Swept Path Analysis
Do you or your project team need swept path analysis whilst designing a new access / parking layout / internal driveway or path arrangements?
Do you need vehicle tracking to assess the feasibility of a potential site’s suitability for redevelopment or change of use?
Have you been asked by a Local Planning Authority for swept path analysis / tracking for construction vehicles as part of a Construction Logistics Plan or for servicing vehicles as part of a Delivery Servicing Plan?
Swept Path Analysis / Vehicle Tracking in British Planning
Swept path analysis / vehicle tracking is now a well established element of good street and development design; this is clear from Manual for Streets (p.81, DCLG & DfT, 2007):
“Swept path analysis, or tracking, is used to determine the space required for various vehicles and is a key tool for designing carriageways for vehicular movement within the overall layout of the street. The potential layouts of buildings and spaces do not have to be dictated by carriageway alignment – they should generally be considered first, with the carriageway alignment being designed to fit within the remaining space.

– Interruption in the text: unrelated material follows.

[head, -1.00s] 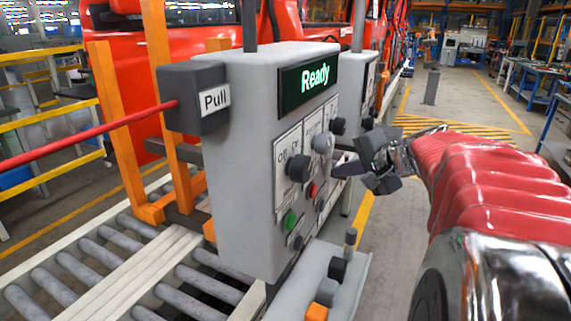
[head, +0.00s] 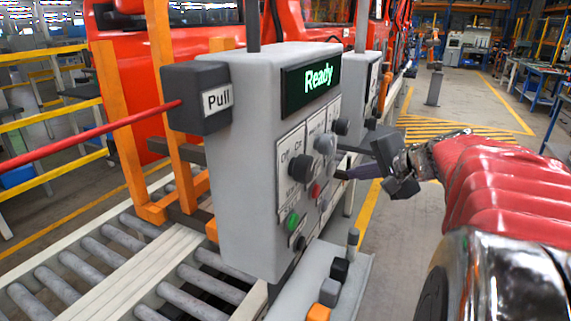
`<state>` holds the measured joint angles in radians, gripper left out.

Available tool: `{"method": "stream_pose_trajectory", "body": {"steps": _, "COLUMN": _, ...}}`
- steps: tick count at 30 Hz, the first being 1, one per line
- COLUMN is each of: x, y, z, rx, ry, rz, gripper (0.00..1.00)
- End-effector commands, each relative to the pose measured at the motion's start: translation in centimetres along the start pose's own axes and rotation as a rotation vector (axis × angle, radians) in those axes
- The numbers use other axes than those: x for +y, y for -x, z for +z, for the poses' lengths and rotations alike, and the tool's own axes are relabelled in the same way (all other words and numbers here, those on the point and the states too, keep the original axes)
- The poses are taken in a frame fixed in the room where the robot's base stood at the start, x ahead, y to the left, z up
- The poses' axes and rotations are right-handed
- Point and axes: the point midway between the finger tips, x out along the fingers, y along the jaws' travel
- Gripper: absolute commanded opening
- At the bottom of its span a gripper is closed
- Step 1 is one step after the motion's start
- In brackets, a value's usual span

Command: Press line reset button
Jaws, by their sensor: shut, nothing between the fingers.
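The grey control box (head: 250,160) stands in the middle, with a screen (head: 309,88) reading "Ready". Its front face carries a green button (head: 291,222), a red button (head: 315,190), a grey knob (head: 325,145) and several black knobs, such as one at the left (head: 300,168). The small labels are mostly too small to read, so I cannot tell which is the line reset button. My gripper (head: 342,174) is shut and empty, to the right of the panel face, its fingers pointing left towards it. I cannot tell whether the tips touch anything.
A black box (head: 196,97) labelled "Pull" with a red rod (head: 90,132) is on the left side. A lower ledge (head: 315,288) with several small blocks juts out below the panel. A roller conveyor (head: 110,265) lies at the lower left.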

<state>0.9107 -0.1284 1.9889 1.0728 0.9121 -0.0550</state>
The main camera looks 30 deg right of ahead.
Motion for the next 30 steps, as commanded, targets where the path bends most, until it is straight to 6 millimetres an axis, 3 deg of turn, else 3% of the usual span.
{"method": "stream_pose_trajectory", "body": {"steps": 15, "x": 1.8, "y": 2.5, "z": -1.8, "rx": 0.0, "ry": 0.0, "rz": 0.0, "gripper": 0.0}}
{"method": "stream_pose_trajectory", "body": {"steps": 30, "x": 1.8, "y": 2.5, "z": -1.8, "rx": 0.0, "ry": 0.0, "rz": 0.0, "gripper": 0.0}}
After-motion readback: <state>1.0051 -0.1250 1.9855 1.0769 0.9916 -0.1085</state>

The use of computer-aided design (CAD) tracking models and similar techniques often proves to be beneficial in determining how the street will operate and how vehicles will move within it. Layouts designed using this approach enable buildings to be laid out to suit the character of the street, with footways and kerbs helping to define and emphasise spaces. Designers have the freedom to vary the space between kerbs or buildings. The kerb line does not need to follow the line of vehicle tracking if careful attention is given to the combination of sightlines, parking and pedestrian movements.”